Even though, in my opinion, this is a festive dish, you could definitely make these on a regular weeknight if you’d like to.
The recipe isn’t complicated or too difficult to make, and the ingredients are very inexpensive. In fact, they’re so common you probably already have everything at hand. But when combined, they’ll make such an amazing meal that it will feel like Christmas came early – that is, if you’re making these in the summer! Have you tried these stuffed pork chops already? Let us know in the comments how they turned out for you!
4 Tbsp. Kerrygold butter
1/4 cup celery chopped
1/4 cup onion diced
1/2 cup breadcrumbs
1/2 cup sweetened dried cranberries
1/2 cup water as needed
1/2 tsp parsley
1/2 tsp salt
1/8 tsp sage
4 thick pork chops boneless
1 & 1/2 Tbsp. Steak Seasoning
Pre-heat over to 350°.
Prep pork chops: cut a deep slit into each pork chop on one edge. Make a large pocket. Rub dried steak seasoning on both sides of all pork chops. Place on a plate and set aside.
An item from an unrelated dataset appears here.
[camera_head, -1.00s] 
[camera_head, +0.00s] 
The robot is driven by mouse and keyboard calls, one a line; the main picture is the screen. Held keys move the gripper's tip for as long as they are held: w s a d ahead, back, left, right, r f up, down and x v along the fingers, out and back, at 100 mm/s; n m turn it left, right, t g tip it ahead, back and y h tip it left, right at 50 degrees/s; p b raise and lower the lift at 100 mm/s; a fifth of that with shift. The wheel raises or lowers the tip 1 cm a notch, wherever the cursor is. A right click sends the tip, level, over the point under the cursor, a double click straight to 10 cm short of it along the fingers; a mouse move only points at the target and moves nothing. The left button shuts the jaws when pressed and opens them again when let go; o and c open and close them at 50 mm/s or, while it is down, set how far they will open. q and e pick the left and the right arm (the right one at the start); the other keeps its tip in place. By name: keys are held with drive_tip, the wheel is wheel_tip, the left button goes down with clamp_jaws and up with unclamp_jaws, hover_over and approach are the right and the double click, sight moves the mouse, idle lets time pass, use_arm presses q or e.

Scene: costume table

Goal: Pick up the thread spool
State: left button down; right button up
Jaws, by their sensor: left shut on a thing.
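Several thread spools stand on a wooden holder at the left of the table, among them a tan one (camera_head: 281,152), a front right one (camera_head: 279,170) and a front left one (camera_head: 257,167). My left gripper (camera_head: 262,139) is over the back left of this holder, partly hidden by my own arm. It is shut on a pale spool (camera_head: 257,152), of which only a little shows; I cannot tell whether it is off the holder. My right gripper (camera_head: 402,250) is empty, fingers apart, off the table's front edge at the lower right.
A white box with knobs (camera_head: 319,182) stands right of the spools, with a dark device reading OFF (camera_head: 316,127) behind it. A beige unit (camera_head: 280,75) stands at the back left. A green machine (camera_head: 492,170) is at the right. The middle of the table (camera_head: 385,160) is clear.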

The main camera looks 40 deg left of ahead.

Melt 2 Tbsp. of butter in large skillet over medium-high heat. Sauté onion and celery for approximately 5 minutes, until onions browned and celery softened.
Remove from heat. In a medium bowl, mix onion and celery mixture, breadcrumbs, cranberries, parsley, salt, and sage. Add water slowly and mix until mixture is moistened and slightly sticky. (All of the water might not be needed).
In same skillet as used earlier, melt remaining 2 Tbsp. of butter over medium heat. Cook each pork chop for 2-3 minutes per side, until browned. Remove from heat.
Grease an oven-safe dish. Place pork chops in dish. With a spoon, stuff the pocket of each pork chop with already prepped stuffing. Stuff to overflowing.
Cover with foil and bake for 50 minutes or until internal temperature is 160°.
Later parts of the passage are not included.